Abstract

The inner liner of a regeneratively cooled wall of a main stage rocket combustion chamber is extremely loaded by the high temperature of the hot gas and the pressure difference between the coolant and the hot gas. A cyclic operation of such a chamber usually causes a LFC failure of the wall structure after a very low number of cycles. For the tests presented in this paper, cyclic laser heating is (as replacement for the hot gas) applied to an actively cooled small section of the hot gas wall of the real engine - the so called TMF panel. Optical measurements during such TMF panel tests provide essential validation data for CFD, thermal, structural and fatigue life analyses: The 2d measurement of the thermal field of the heat loaded structure provides - together with the measurement of the temperature, pressure and mass flow rate of the coolant of the TMF panel - data for the combined validation of the CFD analysis of the coolant flow and the thermal analysis of the wall structure.
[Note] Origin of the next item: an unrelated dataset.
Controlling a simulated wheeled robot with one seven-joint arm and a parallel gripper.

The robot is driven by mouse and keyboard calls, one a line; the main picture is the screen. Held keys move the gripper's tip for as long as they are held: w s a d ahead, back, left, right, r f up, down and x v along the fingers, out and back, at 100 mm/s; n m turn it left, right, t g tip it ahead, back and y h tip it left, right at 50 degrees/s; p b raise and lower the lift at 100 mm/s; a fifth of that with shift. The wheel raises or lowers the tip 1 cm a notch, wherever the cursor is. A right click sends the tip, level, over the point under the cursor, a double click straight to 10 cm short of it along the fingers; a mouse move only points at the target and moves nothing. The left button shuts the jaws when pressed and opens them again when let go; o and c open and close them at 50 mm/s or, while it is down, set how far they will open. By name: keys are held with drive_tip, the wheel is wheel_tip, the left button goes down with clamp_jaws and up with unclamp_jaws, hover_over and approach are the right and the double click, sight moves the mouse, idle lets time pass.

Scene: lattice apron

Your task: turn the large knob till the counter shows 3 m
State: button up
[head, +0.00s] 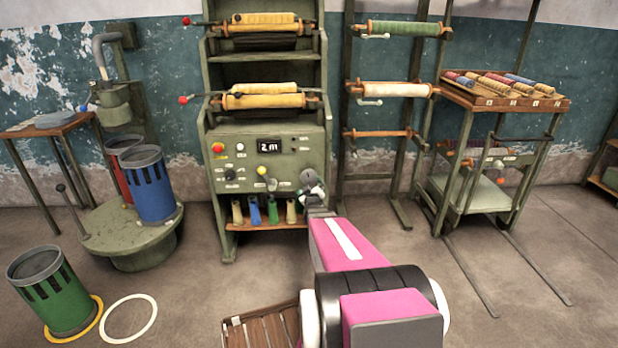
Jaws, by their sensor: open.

The measurement of the deformation of the thermally loaded structure provides - together with the already determined temperature distribution and the above mentioned pressure measurements of the cooling channels - data for the validation of the structural analysis of the thermally loaded structure. Counting the number of laser loading cycles (laser on-off) until the TMF panel fails (by cracks appearing on the laser loaded side of the cooling channels) provides data for the validation of (either post processing or damage parameter based) fatigue life analyses of thermally loaded structures.